-- start Provided records --

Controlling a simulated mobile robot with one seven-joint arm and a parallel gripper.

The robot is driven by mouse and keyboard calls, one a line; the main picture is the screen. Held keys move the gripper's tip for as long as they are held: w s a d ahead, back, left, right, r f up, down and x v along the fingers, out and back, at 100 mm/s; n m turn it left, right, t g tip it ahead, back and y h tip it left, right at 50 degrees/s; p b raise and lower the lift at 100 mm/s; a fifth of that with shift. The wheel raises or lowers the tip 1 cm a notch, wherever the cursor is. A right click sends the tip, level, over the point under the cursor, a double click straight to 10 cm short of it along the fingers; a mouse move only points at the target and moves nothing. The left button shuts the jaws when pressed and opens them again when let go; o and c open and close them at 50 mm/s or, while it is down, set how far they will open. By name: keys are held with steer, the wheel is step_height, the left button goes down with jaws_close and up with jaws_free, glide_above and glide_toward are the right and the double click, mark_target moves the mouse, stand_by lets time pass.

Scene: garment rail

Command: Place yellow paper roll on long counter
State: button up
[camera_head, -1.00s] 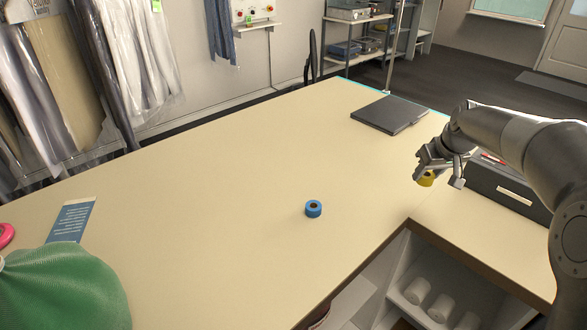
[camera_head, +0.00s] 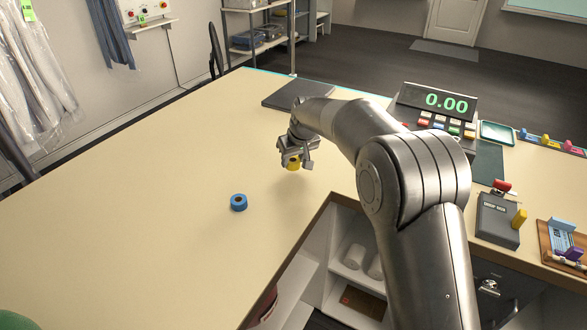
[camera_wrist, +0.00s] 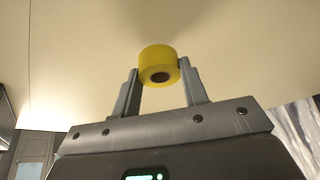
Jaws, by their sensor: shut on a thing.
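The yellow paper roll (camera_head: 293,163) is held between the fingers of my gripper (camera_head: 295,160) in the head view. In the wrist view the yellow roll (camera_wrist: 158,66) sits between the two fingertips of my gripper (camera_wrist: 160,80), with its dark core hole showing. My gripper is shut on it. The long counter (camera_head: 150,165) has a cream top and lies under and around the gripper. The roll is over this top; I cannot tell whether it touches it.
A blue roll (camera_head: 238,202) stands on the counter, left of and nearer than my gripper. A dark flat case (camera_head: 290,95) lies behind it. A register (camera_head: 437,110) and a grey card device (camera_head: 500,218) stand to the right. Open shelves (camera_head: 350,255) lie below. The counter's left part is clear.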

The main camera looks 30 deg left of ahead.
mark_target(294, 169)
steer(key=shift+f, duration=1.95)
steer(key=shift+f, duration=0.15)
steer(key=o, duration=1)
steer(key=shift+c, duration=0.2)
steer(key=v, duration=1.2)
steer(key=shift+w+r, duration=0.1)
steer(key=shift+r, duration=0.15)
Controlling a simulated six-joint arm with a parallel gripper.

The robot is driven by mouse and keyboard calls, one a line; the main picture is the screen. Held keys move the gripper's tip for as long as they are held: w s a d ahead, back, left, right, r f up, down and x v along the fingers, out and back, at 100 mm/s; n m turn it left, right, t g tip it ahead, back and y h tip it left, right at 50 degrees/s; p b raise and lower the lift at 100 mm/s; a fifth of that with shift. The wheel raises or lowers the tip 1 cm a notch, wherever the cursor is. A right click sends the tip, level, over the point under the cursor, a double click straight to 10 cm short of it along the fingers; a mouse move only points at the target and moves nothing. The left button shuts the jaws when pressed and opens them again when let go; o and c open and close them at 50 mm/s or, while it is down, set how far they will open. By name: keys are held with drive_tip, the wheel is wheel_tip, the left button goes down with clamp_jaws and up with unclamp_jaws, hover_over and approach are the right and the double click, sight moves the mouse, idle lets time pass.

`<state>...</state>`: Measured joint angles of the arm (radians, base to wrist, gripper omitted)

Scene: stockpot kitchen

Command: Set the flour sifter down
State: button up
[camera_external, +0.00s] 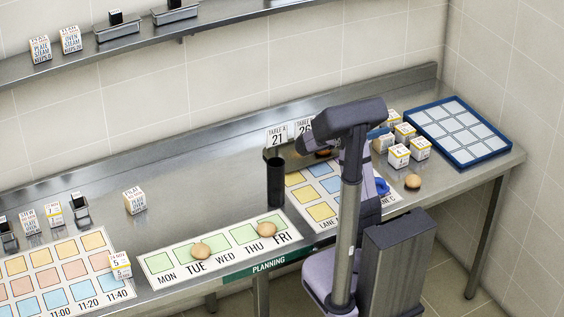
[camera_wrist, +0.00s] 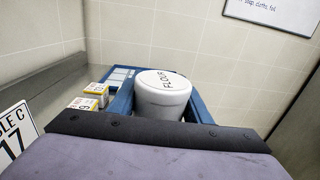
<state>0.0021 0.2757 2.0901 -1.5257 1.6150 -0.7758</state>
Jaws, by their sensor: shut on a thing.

-- end Provided records --

> [What is required]:
Look above for the line with "Scene: garment rail" and copy exactly from it through the line with "Controlling a simulated six-joint", both included. Omit the pictures.

> [Reply to the exercise]:
Scene: garment rail

Command: Place yellow paper roll on long counter
State: button up
[camera_head, -1.00s] 
[camera_head, +0.00s] 
[camera_wrist, +0.00s] 
Jaws, by their sensor: shut on a thing.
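The yellow paper roll (camera_head: 293,163) is held between the fingers of my gripper (camera_head: 295,160) in the head view. In the wrist view the yellow roll (camera_wrist: 158,66) sits between the two fingertips of my gripper (camera_wrist: 160,80), with its dark core hole showing. My gripper is shut on it. The long counter (camera_head: 150,165) has a cream top and lies under and around the gripper. The roll is over this top; I cannot tell whether it touches it.
A blue roll (camera_head: 238,202) stands on the counter, left of and nearer than my gripper. A dark flat case (camera_head: 290,95) lies behind it. A register (camera_head: 437,110) and a grey card device (camera_head: 500,218) stand to the right. Open shelves (camera_head: 350,255) lie below. The counter's left part is clear.

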The main camera looks 30 deg left of ahead.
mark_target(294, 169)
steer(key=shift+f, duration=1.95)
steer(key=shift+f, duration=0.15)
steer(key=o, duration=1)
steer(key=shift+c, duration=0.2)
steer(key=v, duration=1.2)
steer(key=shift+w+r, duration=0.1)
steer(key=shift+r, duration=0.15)
Controlling a simulated six-joint arm with a parallel gripper.

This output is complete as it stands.